* begin GIVEN INFORMATION *

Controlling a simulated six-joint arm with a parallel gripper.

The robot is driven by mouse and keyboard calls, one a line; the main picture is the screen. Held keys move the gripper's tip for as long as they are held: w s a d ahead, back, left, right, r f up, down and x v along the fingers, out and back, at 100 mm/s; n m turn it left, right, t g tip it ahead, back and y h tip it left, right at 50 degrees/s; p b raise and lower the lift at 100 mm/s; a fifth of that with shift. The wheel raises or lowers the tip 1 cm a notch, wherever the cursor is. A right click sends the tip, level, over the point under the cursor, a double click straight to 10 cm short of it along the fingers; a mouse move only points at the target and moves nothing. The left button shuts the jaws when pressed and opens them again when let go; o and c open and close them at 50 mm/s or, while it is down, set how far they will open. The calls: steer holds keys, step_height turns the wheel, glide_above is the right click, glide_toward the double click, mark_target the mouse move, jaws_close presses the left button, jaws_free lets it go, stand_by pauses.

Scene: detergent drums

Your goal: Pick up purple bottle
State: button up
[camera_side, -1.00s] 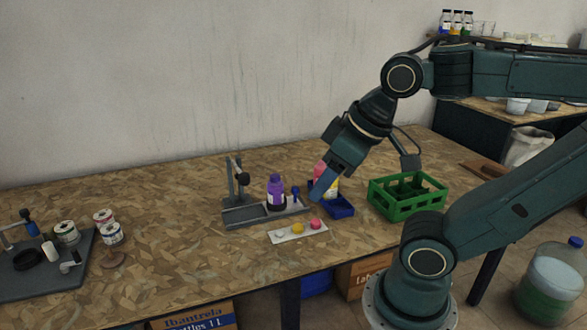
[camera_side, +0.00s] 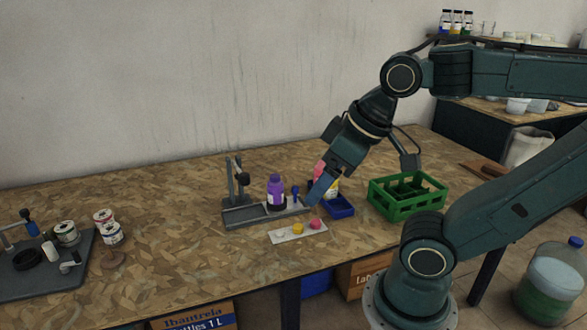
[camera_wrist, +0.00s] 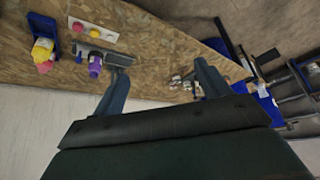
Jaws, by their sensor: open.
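The purple bottle (camera_side: 275,192) stands upright on the grey stand (camera_side: 246,222), near its middle. It also shows in the wrist view (camera_wrist: 95,63), at the upper left. My gripper (camera_side: 311,202) is to the right of the bottle in the side view, its blue fingers pointing down and left, apart from the bottle. In the wrist view my gripper (camera_wrist: 160,72) has its two fingers spread wide with nothing between them, and the bottle lies beyond the left finger.
A blue tray (camera_side: 341,207) and a pink-and-yellow bottle (camera_side: 333,187) are close by my gripper. A green crate (camera_side: 407,197) stands farther right. A white strip (camera_side: 284,237) with yellow and pink pieces lies in front of the stand.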

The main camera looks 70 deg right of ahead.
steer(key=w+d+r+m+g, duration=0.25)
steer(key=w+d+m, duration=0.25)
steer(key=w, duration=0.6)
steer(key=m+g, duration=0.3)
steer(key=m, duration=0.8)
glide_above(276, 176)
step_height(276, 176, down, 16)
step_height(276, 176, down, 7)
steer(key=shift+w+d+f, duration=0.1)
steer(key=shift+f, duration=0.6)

* end GIVEN INFORMATION *

◆ **EXERCISE DIRECTIONS**:
Your copy should hold only the lines from the one containing "State: button up" through the one containing "[camera_wrist, +0.00s]", word for word, with no pictures.

◆ **SOLVED EXERCISE**:
State: button up
[camera_side, -1.00s] 
[camera_side, +0.00s] 
[camera_wrist, +0.00s] 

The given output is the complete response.